On relève à partir de cette réflexion la mesure des enjeux posée par la définition des concepts théoriques à la base des politiques publiques de l’État. Selon les idéologies et les politiques visées, la gouvernance éducative est définie sous différents angles. La définition sur laquelle se fonderont nos décideurs devrait permettre d’asseoir la légitimité de leurs politiques en espérant que celles-ci auront incorporé les leçons du passé.

 

Bibliographie

·         Bessette L. et Boutin G. (2010). Impact de la « nouvelle » gouvernance sur la gestion des établissements d’enseignement. Revue de l’Association Francophone Internationale de Recherche Scientifique en Éducation, Nº 4, p. 49-59.

·         Chatti M. (2007). Pouvoir(s) et politique(s) en Océanie – Actes du XIXe colloque CORAIL. Paris : L’Harmattan.

·         Plassard Jean-Michel et Tran Nhu-Thi-Thanh. (2010 /3). Pilotage et gouvernance des systèmes éducatifs. Revue française d’économie, Volume XXV, p. 147-184.

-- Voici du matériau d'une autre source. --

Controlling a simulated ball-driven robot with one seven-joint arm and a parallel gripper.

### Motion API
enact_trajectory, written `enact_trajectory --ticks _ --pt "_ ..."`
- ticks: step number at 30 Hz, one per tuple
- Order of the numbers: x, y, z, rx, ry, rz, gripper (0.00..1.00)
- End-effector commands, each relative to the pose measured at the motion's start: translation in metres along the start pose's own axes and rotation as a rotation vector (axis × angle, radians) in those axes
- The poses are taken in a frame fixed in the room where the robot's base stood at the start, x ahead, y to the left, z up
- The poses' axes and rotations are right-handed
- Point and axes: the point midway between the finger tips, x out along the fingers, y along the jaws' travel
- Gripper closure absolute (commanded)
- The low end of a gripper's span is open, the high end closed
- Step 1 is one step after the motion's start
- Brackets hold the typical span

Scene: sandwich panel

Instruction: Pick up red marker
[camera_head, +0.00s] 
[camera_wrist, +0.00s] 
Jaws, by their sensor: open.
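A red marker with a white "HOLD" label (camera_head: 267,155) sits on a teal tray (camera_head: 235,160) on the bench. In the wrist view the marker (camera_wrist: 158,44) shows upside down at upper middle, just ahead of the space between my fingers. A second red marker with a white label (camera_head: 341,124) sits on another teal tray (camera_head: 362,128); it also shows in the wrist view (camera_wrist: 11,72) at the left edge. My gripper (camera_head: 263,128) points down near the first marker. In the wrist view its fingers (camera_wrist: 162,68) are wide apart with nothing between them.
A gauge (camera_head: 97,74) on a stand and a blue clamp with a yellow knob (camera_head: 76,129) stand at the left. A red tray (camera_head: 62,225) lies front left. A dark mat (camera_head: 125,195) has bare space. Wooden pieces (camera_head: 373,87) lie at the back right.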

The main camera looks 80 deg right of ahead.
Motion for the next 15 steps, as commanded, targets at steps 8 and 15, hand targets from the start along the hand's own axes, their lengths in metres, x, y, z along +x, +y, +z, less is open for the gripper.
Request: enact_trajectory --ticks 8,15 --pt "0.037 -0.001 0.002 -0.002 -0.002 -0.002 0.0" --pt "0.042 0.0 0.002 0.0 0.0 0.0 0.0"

·         Hargreaves A. et Shirley D. (2009). The Fourth Way: The Inspiring Future for Educational Change. SAGE Publications.

·         Smouts, M. C. (1998). The proper use of governance in international relations. International Social Science Journal50 (155), p. 81-89.

·         De Senarclens, P. (1998). Governance and the crisis in the international mechanisms of regulation. International Social Science Journal50(155), p. 91-104.

·         Merrien, F. X. (1998). Governance and modern welfare states. International Social Science Journal50 (155), p. 57-67.

·         Lessard, C. (2006). La « gouvernance » de l’éducation au Canada : tendances et significations. Éducation et sociétés, (2), p. 181-201.

·         Pelletier, G. (2009). La gouvernance en éducation. Régulation et encadrement dans les politiques éducatives, Bruxelles-Paris : Éd. De Boeck.